We are all aware of the fact that when we are engrossed in an item of
work in which we are deeply interested, the mind stays focused.
Doing Gayatri Japa is also a work for the mind. If the repetitive nature
of the work does not keep the mind interested, it reverts to its true
nature -- wandering. Those who are successful in Japa are those whose
minds are totally committed to the Japa.  This happens when one receives
initiation from a revered Guru and stays focused because that is what
the Guru had instructed the Sishya to do.

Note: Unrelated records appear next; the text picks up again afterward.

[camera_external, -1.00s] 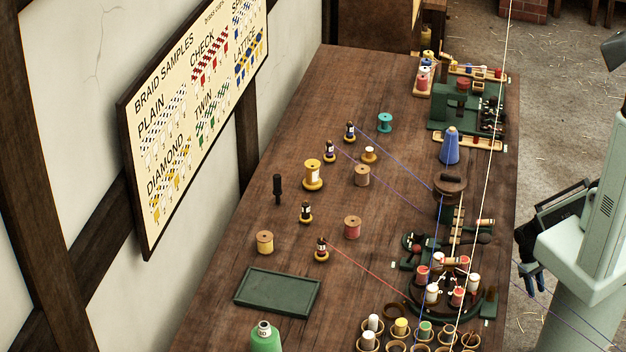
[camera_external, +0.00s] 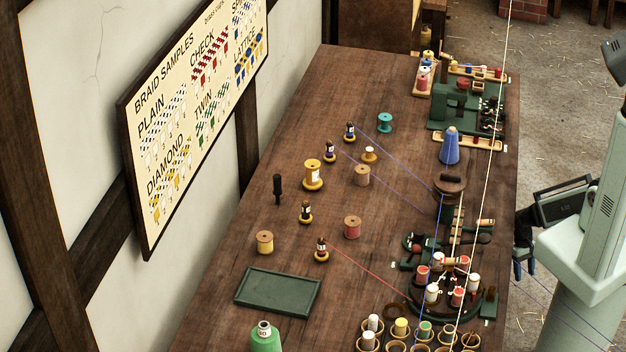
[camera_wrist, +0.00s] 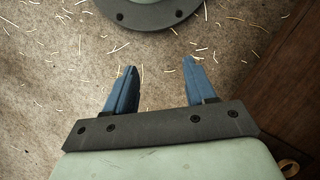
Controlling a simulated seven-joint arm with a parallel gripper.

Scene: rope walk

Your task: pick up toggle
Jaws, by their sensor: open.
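My gripper (camera_external: 524,266) is beside the right edge of the workbench (camera_external: 225,226), off the tabletop. In the wrist view its two blue fingers (camera_wrist: 157,70) are apart with nothing between them, over the floor. I cannot tell for certain which small piece on the bench is the toggle. It may be among the small wooden and dark pieces around the round braiding stand (camera_external: 450,290), but they are too small to make out. My gripper is apart from all of them.
Several spools, including a large yellow one (camera_external: 313,175), stand mid-bench with thin threads running right. A green tray (camera_external: 277,292) lies at the near left. A blue cone (camera_external: 449,146) stands at the right. The bench's far left is clear. Straw litters the floor (camera_wrist: 60,50).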

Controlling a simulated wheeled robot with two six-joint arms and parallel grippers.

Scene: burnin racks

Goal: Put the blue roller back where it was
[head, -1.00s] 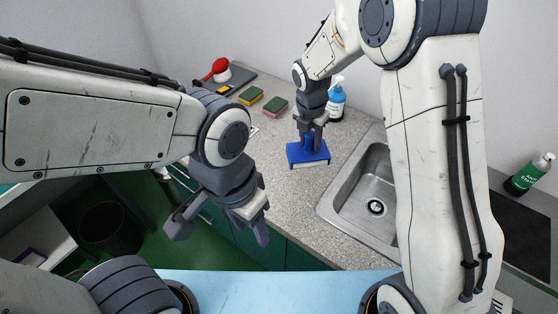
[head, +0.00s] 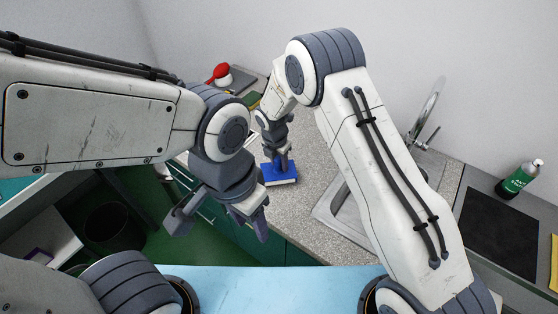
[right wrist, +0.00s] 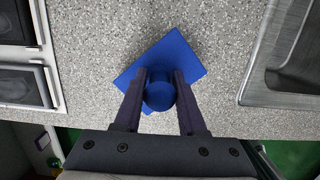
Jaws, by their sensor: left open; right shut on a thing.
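The blue tool (head: 279,176) has a flat rectangular base with a pale underside and a round upright knob, which shows in the right wrist view (right wrist: 160,93). My right gripper (head: 281,157) is shut on the knob from above. The base is at or just over the speckled grey counter (head: 310,165), near its front edge; I cannot tell whether it touches. In the right wrist view the base lies turned askew to the counter edge. My left gripper (head: 218,220) is open and empty, in front of the counter at lower left. I see no other roller-like object.
The steel sink (head: 325,212) and tap (head: 425,115) are to the right. A green bottle (head: 519,178) stands beside a dark panel (head: 500,228) at far right. A red item (head: 217,72) and a partly hidden sponge (head: 253,100) are at the back left. Counter between tool and sink is clear.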

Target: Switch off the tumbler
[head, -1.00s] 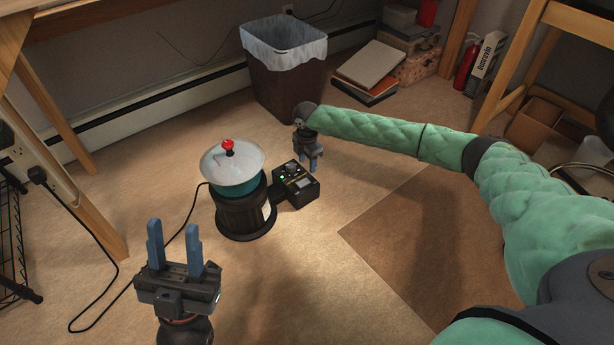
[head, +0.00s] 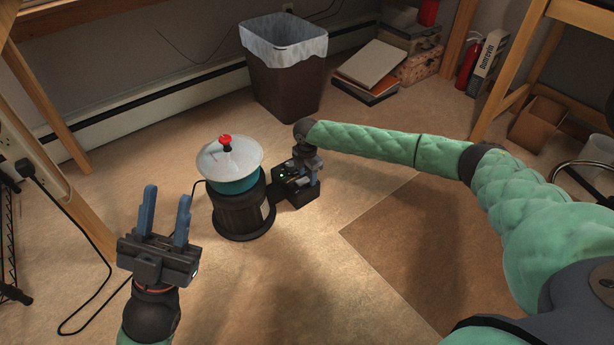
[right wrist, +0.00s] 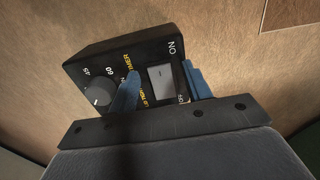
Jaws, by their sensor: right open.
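The tumbler (head: 240,208) stands on the floor, a dark drum body with a teal bowl, a pale clear lid and a red knob on top. Its black control box (head: 294,192) is joined at its right side, with a small green light lit. In the right wrist view the box shows a dial (right wrist: 97,95) and a rocker switch (right wrist: 161,77) beside the word ON. My right gripper (head: 309,172) is at the box; its open blue fingers (right wrist: 163,88) straddle the switch. Whether they touch it I cannot tell. My left gripper (head: 164,217) is open and empty, left of the tumbler.
A brown waste bin (head: 285,85) with a white liner stands behind. Books and boxes (head: 372,68) are stacked at the back right. A black cord (head: 92,280) lies on the floor at left. A wooden table leg (head: 75,200) stands at left. Floor in front is clear.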

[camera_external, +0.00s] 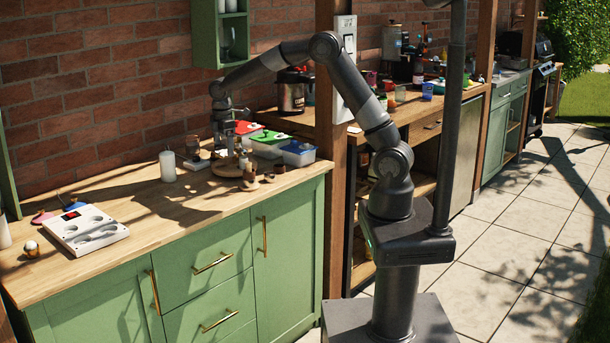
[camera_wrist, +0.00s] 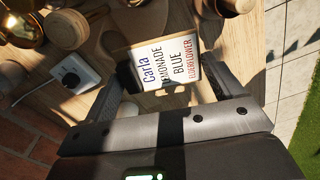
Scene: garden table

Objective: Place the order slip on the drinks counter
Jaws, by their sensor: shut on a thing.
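The order slip (camera_wrist: 168,66) is a white card in the wrist view, printed "Carla", "LEMONADE", "BLUE" and "ELDERFLOWER". My gripper (camera_wrist: 167,78) is shut on it, with one dark finger at each side. In the external view my gripper (camera_external: 229,143) is low over the green-fronted counter (camera_external: 190,208), near a round wooden board. I cannot make out the slip there. A second wooden counter (camera_external: 420,106), with bottles and cups, stands to the right beyond a post; it looks like the drinks counter.
Tubs with red, green and blue lids (camera_external: 298,150) stand right of my gripper. A white candle (camera_external: 168,167) and a white tray with hollows (camera_external: 86,229) stand to the left. A wooden post (camera_external: 329,180) separates the two counters. Bare wood lies at the front left.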

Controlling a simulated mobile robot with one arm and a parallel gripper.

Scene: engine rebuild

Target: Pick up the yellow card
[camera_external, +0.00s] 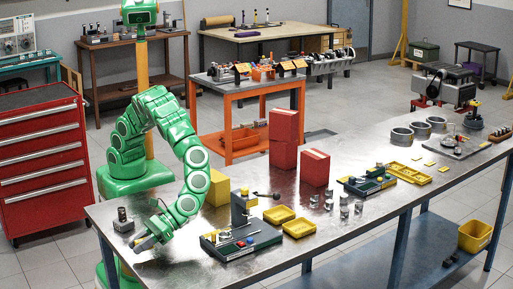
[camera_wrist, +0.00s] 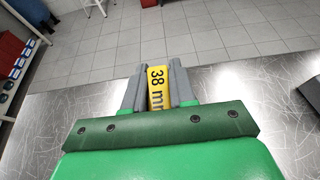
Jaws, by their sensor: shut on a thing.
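The yellow card (camera_wrist: 158,90), with the black print "38 mm", is between the two grey fingers of my gripper (camera_wrist: 156,76) in the wrist view. The fingers press on its left and right sides, and its near end is hidden by the green gripper body. In the external view my gripper (camera_external: 142,243) is low at the left front end of the metal workbench. The card is too small there to make out clearly, and I cannot tell whether it touches the bench.
A small dark device (camera_external: 123,222) stands close behind my gripper. To the right are a green tool tray (camera_external: 240,247), yellow trays (camera_external: 299,228) and a yellow block (camera_external: 217,192). Red boxes (camera_external: 315,168) stand farther back. The workbench's (camera_external: 180,262) front edge is close.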

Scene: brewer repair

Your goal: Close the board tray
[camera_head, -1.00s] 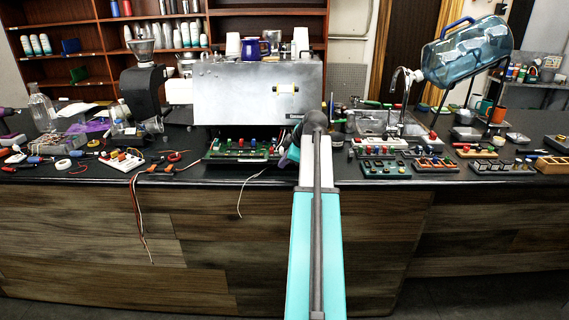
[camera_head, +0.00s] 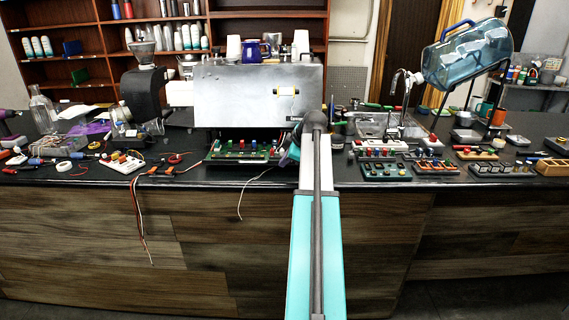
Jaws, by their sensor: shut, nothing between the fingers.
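The board tray (camera_head: 240,158) sits low at the front of the silver brewer (camera_head: 225,98). It holds a green circuit board with red, white and blue parts, and part of it stands out below the brewer's front panel. My gripper (camera_head: 284,158) is at the tray's right end, small and partly hidden by my own arm. It is shut and empty. I cannot tell whether it touches the tray.
Loose wires and a white terminal block (camera_head: 122,163) lie left of the tray. Several small boards (camera_head: 386,170) stand to the right of my arm. A tilted water bottle (camera_head: 468,54) is at the right. The black counter is crowded.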

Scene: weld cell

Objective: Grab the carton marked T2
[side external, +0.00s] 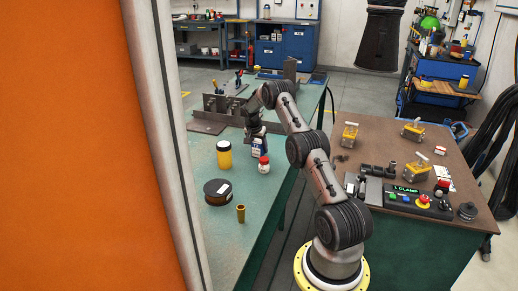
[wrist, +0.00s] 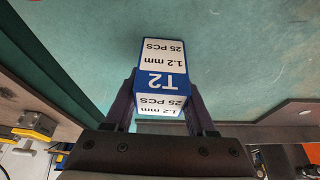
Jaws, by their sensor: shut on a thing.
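The carton marked T2 (wrist: 163,82) is a blue and white box, with "1.2 mm" and "25 PCS" printed upside down in the wrist view. My gripper (wrist: 162,92) is shut on it, with one dark finger on each side. In the side external view the carton (side external: 259,144) shows below my gripper (side external: 254,131), upright over the green table (side external: 222,268). I cannot tell whether its base touches the table. The fingers hide part of its sides.
A white bottle with a red cap (side external: 264,164) stands close in front of the carton. A yellow jar (side external: 224,155), a dark spool (side external: 217,191) and a brass cylinder (side external: 240,213) stand nearby. Steel fixtures (side external: 222,107) lie behind. A brown bench (side external: 388,148) stands at right.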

To most of us who do not have this Bhagyam of unquestioning obedience to
a Guru, the scriptures generally prescribe control of breath as an aid
to meditation.  Like the pilot of an airplane who can switch to
auto-pilot and engage in other activities, our minds entrust the work of
breathing to the autonomous system and starts wandering in a maze of
thoughts. Since breathing is the single most essential activity for
life, a deliberate process of steady controlled breathing, including
holding of breath for a few seconds at the end of each inhalation and
exhalation, forces the mind to concentrate totally on this activity to
the exclusion of all other thought-manufacturing processes.  Ramana
Maharishi refers to this procedure as "Praana bandhanaath, leena
maanasam" and proceeds to state that like the bird captured in a net
which flies away when the net is opened, the mind controlled in this
manner again becomes restive when the controlled breathing process is
ended. But to us who desire to be initiated into the first stages of
meditation-exercise, this is a very useful tool. Later, one could start
following the Bhakti-marga, reduce desire for possessions and pleasures
over a period of time, increase the periods of meditation and try to
achieve a fair amount of mind-ego-control.  A realization that the
complete process takes many birhs to complete and accepting this truth
in all humility will curb the power of the ego to achieve realization in
this birth and for itself, as if it is another possession to be had by
the ego!  As every saint has pointed out, however, the ego has to vacate
first for realization to happen. 
The Mukthi that we seek is the release from the hold of this magician,
the ego, who constantly weaves enchanting patterns in our minds leaving
no space for God's magic to work.  The choice between the two,
unfortunately, is ours to make and it seems to be a very difficult one
to make, as we all realize very late in our lives.